Sects, Drugs and Chupacabra


Andy Roberts. Albion Dreaming: A Popular History of LSD in Britain. Marshall Cavendish, 2008.

Jonathan Downes. The Island of Paradise: Crash Retrievals, Chupacabra and Accelerated Evolution on the Island of Puerto Rico. CFZ Press, 2008.

Michael Haag. The Templars, History and Myth. Profile Books, 2009.

The Fortean Times Paranormal Handbook, edited and compiled by David Sutton. Sutton Publishing, 2009.  
If one of the successes of an author is able to grab the interest of the reader who has little knowledge or interest in a topic, then Andy Roberts succeeded with me here. Those who know me can testify that I was never ever remotely interested in the drugs scene or its cultural by-products back in the 60s and 70s. In fact I tended to think that it was the sort of thing that was diverting the likes of Bob Dylan from their rightful role of singing protest songs to the accompaniment of an acoustic guitar and preparing for the revolution.
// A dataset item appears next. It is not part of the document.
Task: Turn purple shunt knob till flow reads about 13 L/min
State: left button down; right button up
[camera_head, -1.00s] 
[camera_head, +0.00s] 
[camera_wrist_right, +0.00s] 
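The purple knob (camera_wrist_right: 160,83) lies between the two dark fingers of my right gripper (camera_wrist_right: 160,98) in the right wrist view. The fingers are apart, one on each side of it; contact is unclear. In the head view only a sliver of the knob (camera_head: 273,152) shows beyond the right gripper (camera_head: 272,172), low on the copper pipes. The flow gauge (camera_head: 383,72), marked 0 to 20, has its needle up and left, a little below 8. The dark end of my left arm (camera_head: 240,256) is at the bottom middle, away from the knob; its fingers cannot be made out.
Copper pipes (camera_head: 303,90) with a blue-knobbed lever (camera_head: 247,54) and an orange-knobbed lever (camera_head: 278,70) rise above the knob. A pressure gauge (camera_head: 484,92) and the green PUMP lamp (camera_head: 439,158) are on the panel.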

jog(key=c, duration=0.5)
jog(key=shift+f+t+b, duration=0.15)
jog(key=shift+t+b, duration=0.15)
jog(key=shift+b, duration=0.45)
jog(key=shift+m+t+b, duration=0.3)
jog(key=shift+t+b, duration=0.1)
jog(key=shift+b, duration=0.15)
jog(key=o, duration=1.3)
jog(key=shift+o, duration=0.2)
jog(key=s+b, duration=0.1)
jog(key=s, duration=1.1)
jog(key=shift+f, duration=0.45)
Although I wouldn't diverge all that much from that opinion even now, I found myself surprisingly sympathetic to Andy's arguments and to his portrayal.
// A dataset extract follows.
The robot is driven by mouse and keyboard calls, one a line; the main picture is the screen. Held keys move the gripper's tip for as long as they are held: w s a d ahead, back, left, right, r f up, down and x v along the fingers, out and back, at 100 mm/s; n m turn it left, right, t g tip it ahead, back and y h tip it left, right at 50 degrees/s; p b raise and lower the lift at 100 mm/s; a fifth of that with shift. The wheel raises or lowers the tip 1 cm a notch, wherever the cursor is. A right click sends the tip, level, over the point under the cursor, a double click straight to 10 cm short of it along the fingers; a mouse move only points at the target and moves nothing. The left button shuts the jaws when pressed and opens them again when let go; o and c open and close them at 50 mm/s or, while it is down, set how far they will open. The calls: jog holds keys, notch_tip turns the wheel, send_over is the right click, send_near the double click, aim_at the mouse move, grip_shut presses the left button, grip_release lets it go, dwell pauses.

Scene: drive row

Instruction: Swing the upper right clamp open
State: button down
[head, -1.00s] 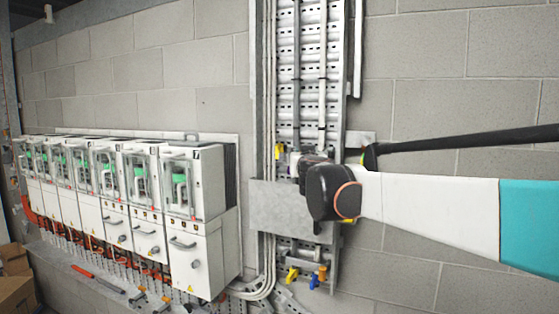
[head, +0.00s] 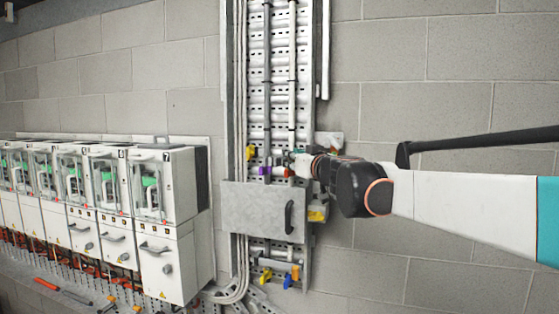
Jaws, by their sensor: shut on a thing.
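A tall perforated metal duct (head: 273,75) runs up the block wall, with a grey cover plate (head: 250,210) across it that has a black handle (head: 289,217). A yellow clamp (head: 250,153) sits above the plate at its upper left. My gripper (head: 298,163) reaches in from the right, above the plate's upper right corner, and is shut. The upper right clamp is mostly hidden at my fingertips. Another yellow clamp (head: 317,212) shows right of the plate, below my wrist.
Purple and red fittings (head: 272,171) lie just left of my fingertips. Yellow (head: 266,276) and blue-orange (head: 292,275) clamps sit below the plate. A row of white drive cabinets (head: 168,210) stands left. Bare block wall lies right of the duct.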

There is much here for those who want to look at the LSD craze and society's reaction to it in terms of our old Magonian friends, Habitat and Wilderness, or Victor Turner's dichotomy between communitatas and structure, and whatever your personal views on the subject, this is a fascinating social history of Britain in what seems like an almost forgotten age, perhaps only glimpsed by me in the sort of alternative bookshops in which early issues of MUFOB were hawked.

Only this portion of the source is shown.